A Comparison Study of Two High Accuracy Numerical Methods for a Parabolic System in Air Pollution Modelling

TL;DR

This paper compares two high-accuracy numerical methods, the compact difference scheme and Richardson extrapolation, for solving a system of parabolic PDEs in air pollution modeling, highlighting their accuracy and computational efficiency.

Contribution

It provides a comparative analysis of two advanced numerical schemes and introduces a sixth-order approximation for improved accuracy in air pollution PDE models.

Findings

The fourth order compact difference scheme offers high accuracy with moderate complexity.

Richardson extrapolation enhances the accuracy of second order schemes effectively.

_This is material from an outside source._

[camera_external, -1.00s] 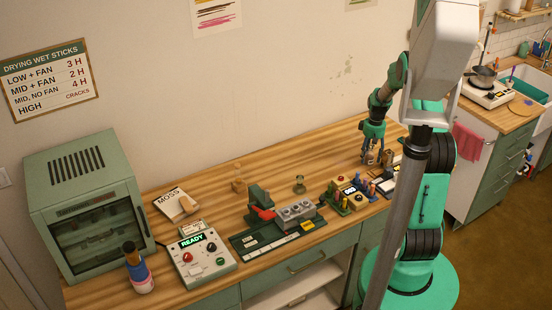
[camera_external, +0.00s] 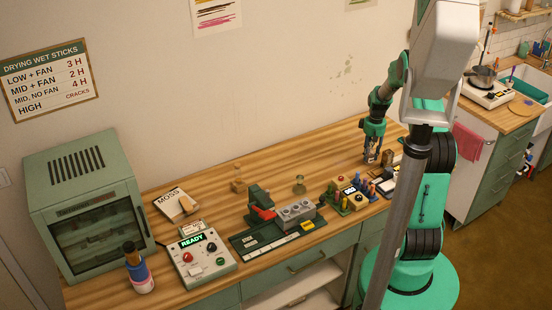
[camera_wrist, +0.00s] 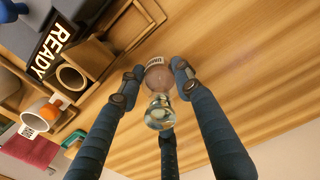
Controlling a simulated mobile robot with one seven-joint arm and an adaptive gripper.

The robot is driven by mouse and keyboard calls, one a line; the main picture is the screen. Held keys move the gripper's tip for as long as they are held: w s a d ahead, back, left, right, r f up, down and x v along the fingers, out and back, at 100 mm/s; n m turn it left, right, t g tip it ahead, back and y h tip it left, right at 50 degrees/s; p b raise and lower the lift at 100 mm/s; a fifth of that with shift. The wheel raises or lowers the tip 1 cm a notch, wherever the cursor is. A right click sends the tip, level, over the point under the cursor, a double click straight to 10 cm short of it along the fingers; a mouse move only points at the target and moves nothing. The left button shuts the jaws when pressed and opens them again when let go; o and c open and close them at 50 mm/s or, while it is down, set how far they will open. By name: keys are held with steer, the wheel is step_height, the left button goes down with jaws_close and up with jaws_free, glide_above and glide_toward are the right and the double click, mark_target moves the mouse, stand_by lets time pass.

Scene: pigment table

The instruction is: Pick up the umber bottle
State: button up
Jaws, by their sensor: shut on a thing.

The sixth-order approximation further improves solution precision in the tested models.

Abstract

We present two approaches for enhancing the accuracy of second order finite difference approximations of two-dimensional semilinear parabolic systems. These are the fourth order compact difference scheme and the fourth order scheme based on Richardson extrapolation. Our interest is concentrated on a system of ten parabolic partial differential equations in air pollution modeling. We analyze numerical experiments to compare the two approaches with respect to accuracy, computational complexity, non-negativity preserving and etc. Sixth-order approximation based on the fourth-order compact difference scheme combined with Richardson extrapolation is also discussed numerically.